With the change to daylight savings time we are having some very dark mornings. We are situated right at the base of the east mountains so it takes a while for the sun to rise here to begin with... but add to that our "daylight savings" and we really have it dark. This morning we also have a heavy cloud cover so it was really, REALLY dark. It almost makes me feel like I've been plunged back into the middle of January. (And this morning that isn't a happy thought!)
I needed some reminder that it is in fact March and that winter is almost over and the dark days are coming to an end. When I opened the blinds in the family room (which is in a half-depth basement) I could look right out and there were lilac buds to give me heart and encouragement. (OK, so why does that make me cry?) I needed that *tender mercy* from the Lord to remind me that, yes, the sun does come out again!

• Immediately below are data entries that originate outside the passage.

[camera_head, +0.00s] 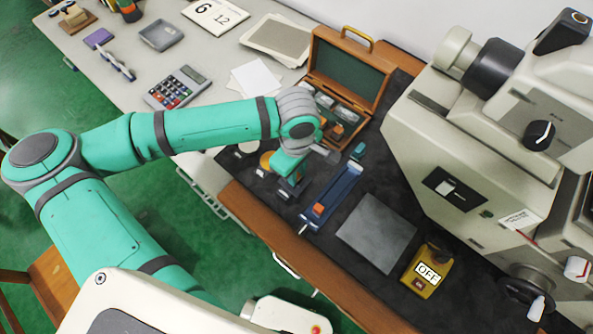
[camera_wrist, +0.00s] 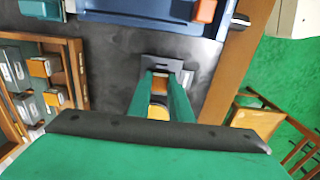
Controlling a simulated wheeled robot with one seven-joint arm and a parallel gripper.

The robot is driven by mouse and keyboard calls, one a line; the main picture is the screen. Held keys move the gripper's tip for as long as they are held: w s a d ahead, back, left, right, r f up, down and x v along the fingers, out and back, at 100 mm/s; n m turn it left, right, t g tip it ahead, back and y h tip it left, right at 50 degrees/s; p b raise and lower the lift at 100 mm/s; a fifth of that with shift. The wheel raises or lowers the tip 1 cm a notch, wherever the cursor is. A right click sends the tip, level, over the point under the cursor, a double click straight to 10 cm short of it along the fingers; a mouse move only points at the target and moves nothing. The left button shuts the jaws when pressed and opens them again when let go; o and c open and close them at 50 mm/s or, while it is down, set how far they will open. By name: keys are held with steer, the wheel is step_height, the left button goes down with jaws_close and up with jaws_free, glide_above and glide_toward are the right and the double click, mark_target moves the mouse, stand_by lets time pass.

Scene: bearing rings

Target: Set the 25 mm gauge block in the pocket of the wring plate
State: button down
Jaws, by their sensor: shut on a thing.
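My gripper (camera_wrist: 163,78) points down at the dark mat and is shut on a small block with an orange-brown face (camera_wrist: 160,88), which I take as the 25 mm gauge block; the fingers partly hide it. A small grey plate with a dark slot (camera_wrist: 180,72), perhaps the wring plate, lies right by the fingertips in the wrist view. I cannot tell whether the block touches it or is in its pocket. In the head view my gripper (camera_head: 288,184) is left of the blue tray, and the block is hidden.
The blue tray (camera_head: 345,185) holds an orange piece (camera_head: 318,209). An open wooden case (camera_head: 376,80) with several blocks stands behind. A grey slab (camera_head: 375,235), a yellow OFF box (camera_head: 427,270) and a large machine (camera_head: 450,150) are to the right.

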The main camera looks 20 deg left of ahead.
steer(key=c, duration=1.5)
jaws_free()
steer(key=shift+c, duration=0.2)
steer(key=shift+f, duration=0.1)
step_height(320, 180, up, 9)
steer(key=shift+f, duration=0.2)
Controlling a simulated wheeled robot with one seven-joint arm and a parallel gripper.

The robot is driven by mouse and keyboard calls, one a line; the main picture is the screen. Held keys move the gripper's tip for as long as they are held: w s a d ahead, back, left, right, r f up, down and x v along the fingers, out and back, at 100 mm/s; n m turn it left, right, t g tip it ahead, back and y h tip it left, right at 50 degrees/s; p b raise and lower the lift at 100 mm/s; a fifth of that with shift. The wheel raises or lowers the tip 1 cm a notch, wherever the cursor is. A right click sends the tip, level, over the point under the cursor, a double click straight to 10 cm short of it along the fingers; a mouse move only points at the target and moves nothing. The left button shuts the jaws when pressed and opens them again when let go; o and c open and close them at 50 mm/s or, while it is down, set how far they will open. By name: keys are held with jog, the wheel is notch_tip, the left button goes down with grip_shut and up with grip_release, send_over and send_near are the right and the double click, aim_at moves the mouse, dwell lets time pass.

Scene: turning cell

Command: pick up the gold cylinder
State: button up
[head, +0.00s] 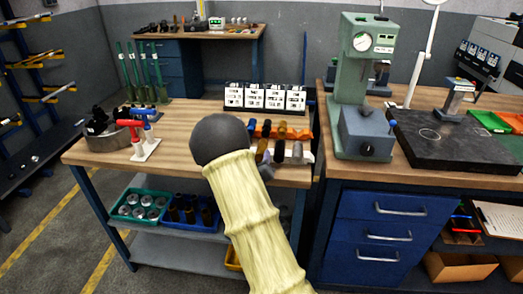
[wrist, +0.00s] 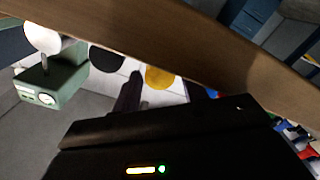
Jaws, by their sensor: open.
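The gold cylinder (head: 262,147) stands near the front edge of the wooden bench, in a row with a dark cylinder (head: 279,151) and a grey one (head: 297,153). In the wrist view, the gold cylinder shows as a round gold end (wrist: 160,76), with a black end (wrist: 107,58) and a white end (wrist: 42,37) to its left. My gripper (wrist: 132,92) is open, with one dark finger showing between the black and gold ends. The other finger is not clear. In the head view my arm hides most of the gripper. No contact with the gold cylinder can be made out.
A green press (head: 355,85) stands to the right on the neighbouring bench. Behind the row are orange holders (head: 290,132) and white labelled boxes (head: 265,97). A red-handled tool stand (head: 144,140) is at the left. Open bench lies between it and my arm.

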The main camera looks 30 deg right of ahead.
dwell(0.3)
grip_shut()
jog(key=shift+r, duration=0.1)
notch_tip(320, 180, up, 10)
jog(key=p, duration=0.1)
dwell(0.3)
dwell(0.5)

So I got my trusty little Lumix camera and went out to document this sign of hope and renewal. I left the nursery tag on my lilac bushes when I planted them 4 years ago. I stretched it out to remind myself what it was and found this:
Lilacs probably are my favorite flower for oh-so-many reasons! Lilacs always take me back to Mom's little house and the love and safety I remember there. (I talk more about that here.) I look forward to warm spring days and smelling the heady sent of lilacs wafting in the windows.
2 comments:
Lovely picture! I can't wait for spring.
I LOVE your buds. How beautiful!!
I always thought Mom's lilacs were so wonderful and no one had any that were half as good. I am surprised when I look at photos of the yard because they don't look like I remembered. . . Thanks for "looking" and "sharing"!!! The colors of life are delightful!